The revolving door management style at the top of Leeds is the first thing that has to change if they’re to become a Premiership club again.
But there seems little chance of that.
Cellino himself doesn’t seem to have a long-term future at Elland Road, due to FA restrictions, and if he departs, as he’s hinted, that will leave even more chaos and confusion behind him as the club looks for another buyer.
Any manager appointed right now would be highly vulnerable in any change of ownership situation.
It’s already been fifteen years, and there’s no end in sight to the turmoil at a club which was once a giant in the English game and seemed on the verge of greatness on an even bigger stage.

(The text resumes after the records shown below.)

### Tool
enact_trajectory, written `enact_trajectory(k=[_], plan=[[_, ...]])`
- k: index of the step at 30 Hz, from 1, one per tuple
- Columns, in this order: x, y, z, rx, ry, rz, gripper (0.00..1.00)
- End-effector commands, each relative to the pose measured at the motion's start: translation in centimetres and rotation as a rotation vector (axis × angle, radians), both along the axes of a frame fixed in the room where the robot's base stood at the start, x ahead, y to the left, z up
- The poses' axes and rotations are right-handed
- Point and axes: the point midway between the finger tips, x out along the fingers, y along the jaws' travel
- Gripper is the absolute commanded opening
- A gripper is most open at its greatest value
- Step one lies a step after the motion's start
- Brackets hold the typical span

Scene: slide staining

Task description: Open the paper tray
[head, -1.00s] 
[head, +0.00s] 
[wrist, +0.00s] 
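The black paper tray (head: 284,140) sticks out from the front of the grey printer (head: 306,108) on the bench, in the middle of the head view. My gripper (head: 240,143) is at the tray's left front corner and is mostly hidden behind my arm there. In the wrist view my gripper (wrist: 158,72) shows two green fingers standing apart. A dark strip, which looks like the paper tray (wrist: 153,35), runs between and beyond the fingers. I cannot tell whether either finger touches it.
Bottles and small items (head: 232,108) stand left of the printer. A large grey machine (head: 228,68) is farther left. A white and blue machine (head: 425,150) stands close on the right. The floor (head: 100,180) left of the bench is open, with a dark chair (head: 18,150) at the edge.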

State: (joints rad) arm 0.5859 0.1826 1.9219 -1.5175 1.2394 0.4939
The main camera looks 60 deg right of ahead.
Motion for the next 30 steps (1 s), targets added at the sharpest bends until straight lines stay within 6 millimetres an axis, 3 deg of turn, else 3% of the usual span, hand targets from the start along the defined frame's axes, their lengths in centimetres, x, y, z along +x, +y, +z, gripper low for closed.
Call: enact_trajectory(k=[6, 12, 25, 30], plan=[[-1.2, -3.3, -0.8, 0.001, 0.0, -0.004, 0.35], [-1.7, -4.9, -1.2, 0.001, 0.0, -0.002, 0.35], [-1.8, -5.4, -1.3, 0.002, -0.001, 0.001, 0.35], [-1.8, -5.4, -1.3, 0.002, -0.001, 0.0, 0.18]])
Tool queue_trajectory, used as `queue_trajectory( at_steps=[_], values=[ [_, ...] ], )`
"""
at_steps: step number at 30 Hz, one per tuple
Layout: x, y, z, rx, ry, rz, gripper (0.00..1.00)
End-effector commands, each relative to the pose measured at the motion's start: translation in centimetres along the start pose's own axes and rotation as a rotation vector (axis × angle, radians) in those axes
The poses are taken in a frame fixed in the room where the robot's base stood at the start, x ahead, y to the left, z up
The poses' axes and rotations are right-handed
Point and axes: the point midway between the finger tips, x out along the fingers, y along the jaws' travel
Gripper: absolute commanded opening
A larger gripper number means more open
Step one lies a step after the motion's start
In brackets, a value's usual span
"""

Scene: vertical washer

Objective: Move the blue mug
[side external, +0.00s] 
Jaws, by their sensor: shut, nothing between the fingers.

Yet ultimately, and in many ways just like Rangers here in Scotland, it was the pursuit of that higher accomplishment that cost them.
The irony of it all, of course, is that all these years on, domestic television revenues in England are so enormous that they dwarf Champions League income levels completely.
Every club in the Premiership now has resources that would have made the cash prizes back then look like chump change.
This is the reason Leeds are in one big hurry to get back to the top flight … and that big hurry is the reason that they’re still mired in the present morass.
If hope exists at all, it’s in the guise of those fan organisations which want to take control of the club following their string of appalling owners. Even as I write this, the FA has just banned Cellino from running the club again … and they’ve appointed Steve Evans manager.
So, the ownership issues are up in the air again and there’s a new man in the dugout.
This club needs a fresh start, and then time to refocus …. and just take it slow.